====== Dataset content

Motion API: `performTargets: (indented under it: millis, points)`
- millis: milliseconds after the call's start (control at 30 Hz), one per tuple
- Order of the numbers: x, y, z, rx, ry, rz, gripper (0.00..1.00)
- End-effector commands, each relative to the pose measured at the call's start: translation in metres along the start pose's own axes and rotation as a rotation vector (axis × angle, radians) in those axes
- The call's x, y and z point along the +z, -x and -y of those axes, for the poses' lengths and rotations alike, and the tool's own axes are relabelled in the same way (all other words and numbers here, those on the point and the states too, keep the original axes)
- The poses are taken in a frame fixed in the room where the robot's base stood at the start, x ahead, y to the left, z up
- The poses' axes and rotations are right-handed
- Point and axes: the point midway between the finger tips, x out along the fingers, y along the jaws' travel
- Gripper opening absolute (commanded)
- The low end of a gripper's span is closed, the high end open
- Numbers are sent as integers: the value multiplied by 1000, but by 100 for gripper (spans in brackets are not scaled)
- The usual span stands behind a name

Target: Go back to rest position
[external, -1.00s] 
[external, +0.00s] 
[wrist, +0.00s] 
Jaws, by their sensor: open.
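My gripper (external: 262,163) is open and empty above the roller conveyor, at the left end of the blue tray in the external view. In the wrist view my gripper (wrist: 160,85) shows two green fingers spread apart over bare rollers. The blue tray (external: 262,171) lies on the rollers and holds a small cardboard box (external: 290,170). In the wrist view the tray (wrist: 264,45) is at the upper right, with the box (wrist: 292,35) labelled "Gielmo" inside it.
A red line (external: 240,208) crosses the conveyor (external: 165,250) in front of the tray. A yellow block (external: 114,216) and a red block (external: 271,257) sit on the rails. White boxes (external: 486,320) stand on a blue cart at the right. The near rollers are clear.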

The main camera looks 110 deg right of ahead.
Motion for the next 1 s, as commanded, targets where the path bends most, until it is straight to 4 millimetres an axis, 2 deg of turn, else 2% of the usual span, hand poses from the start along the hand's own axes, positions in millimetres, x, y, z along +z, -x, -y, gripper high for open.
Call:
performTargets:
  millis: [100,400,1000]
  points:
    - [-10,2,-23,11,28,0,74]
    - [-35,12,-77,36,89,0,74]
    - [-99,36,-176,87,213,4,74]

============

Exercise goal =>
Copy each line above that contains the string "where".

Complete response =>
- The poses are taken in a frame fixed in the room where the robot's base stood at the start, x ahead, y to the left, z up
Motion for the next 1 s, as commanded, targets where the path bends most, until it is straight to 4 millimetres an axis, 2 deg of turn, else 2% of the usual span, hand poses from the start along the hand's own axes, positions in millimetres, x, y, z along +z, -x, -y, gripper high for open.

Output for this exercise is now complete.